Florida Gov. Ron DeSantis has backed legislation that would allow capital punishment for pedophiles convicted of sexual battery against a child under the age of 12—a law that would directly challenge the Supreme Court’s landmark Kennedy v. Louisiana ruling.
“We are authorizing the death penalty for child rapists, which is cutting against recent Supreme Court precedent, but I think we’re right on the law,” DeSantis said in an interview with “Good Morning Orlando” on Monday.
DeSantis said he believes current justices in the nation’s highest court would hear a challenge to the precedent. In 2008, the Supreme Court declared by a 5-4 vote that the death penalty for raping a child violated the constitutional ban on cruel and unusual punishment.
The Republican governor previously signaled disagreements with the old ruling, explaining that he thinks the decision “wasn’t well thought out” and was “very narrowly decided.
“I don’t think [the ruling] would be upheld when you’re talking about some of the worst of the worst [non-homicidal rape cases],” the 44-year-old said during a news conference in Miami earlier this year.
Additionally, most of the high court’s justices that ruled it unconstitutional to allow capital punishment for convicted child rapists who did not kill their victims have all left the court, either through retirement or death.
“I think the current court would consider a challenge to that,” DeSantis said during Monday’s interview. “My view is, you have some of these people that will be serial rapists of six, seven-year-old kids. I think the death penalty is the only appropriate punishment when you have situations like that.”
‘No Earthly Redemption’
Last week, Florida lawmakers approved two bills that would authorize the death penalty for child rapists, saying an individual committing sexual battery upon a young child destroys the innocence of this child and violates “all standards of decency held by civilized society.”
Senate Bill 1342 (pdf), a bipartisan effort by Sen. Lauren Book, a Democrat, and Sen. Jonathan Martin, a Republican, cleared the Florida Senate Rules Committee on April 11 by unanimous vote, while House Bill 1297 (pdf), sponsored by Republican Rep. Jessica Baker, passed the Florida House of Representatives late on April 13 by a 95-14 vote.
“There is no earthly redemption for somebody who rapes a small child, only God can save them. And in Florida, we should be eager to arrange that meeting,” Baker said shortly before the bill was passed.
The proposals stipulate that defendants aged 18 or older could only be sentenced to death based on the recommendations of at least eight of 12 jurors. If fewer than eight jurors recommend the death penalty, defendants shall be sentenced to life imprisonment without the possibility of parole.
It also requires the jury to prove “beyond a reasonable doubt” the existence of at least two aggravating factors to the crime, which must be voted on unanimously.
Aggravating factors include whether the perpetrator was a repeat offender, a designated sexual predator, used a firearm in the act, knowingly created the risk of death, or committed the capital felony on a victim “particularly vulnerable due to age or disability.”
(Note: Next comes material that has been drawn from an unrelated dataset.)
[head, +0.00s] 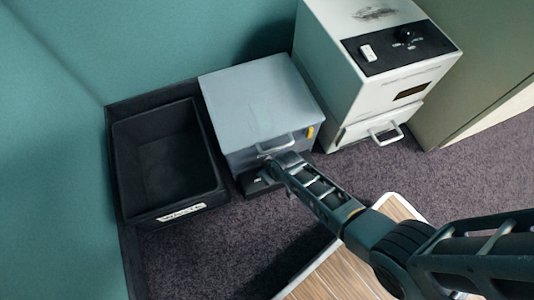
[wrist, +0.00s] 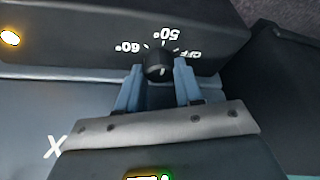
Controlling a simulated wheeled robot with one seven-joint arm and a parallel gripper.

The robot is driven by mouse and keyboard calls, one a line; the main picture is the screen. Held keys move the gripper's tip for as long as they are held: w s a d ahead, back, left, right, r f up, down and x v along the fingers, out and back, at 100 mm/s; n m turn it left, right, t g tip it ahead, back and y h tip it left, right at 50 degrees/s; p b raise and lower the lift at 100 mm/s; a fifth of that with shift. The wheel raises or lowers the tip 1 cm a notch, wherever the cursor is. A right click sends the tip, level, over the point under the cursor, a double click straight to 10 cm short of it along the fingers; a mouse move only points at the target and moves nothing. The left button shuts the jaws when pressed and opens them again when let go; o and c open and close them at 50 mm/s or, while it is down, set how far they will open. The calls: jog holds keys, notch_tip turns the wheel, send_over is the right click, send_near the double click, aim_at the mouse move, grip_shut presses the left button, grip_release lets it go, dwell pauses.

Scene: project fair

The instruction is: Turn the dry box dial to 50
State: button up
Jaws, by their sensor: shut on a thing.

Although the Supreme Court’s 2008 decision has effectively prevented capital punishment for non-homicidal rape since that time, no convicted child rapist who did not kill their victim has actually been executed in the United States since 1964.
Crime Crackdown
If DeSantis signs the measure, Florida will have the lowest death penalty threshold in the nation. The state’s tough-on-crime crackdown comes amid speculation that the GOP governor could be announcing his White House bid soon.
Additionally, DeSantis is also expected to sign into law a second death penalty bill that would no longer require a jury to vote unanimously to condemn an offender to death.
The bill, SB 450, was drafted last year in the wake of Nikolas Cruz receiving life in prison for killing 17 students and staff members at Marjory Stoneman Douglas High School in 2018. A jury did not unanimously recommend the death penalty, allowing Cruz to serve 34 consecutive life sentences—despite the majority of the victim’s families asking for his death.
Current Florida law requires unanimity among jurors before they can recommend a sentence of death. The bill, which passed the Senate last month before the House overwhelmingly approved it on April 13, would lower that threshold to require just two-thirds of all 12 jurors to recommend a death sentence.
The proposed change would affect only the sentencing process, meaning that a jury would still need a unanimous vote to convict a defendant before moving on to the penalty phase.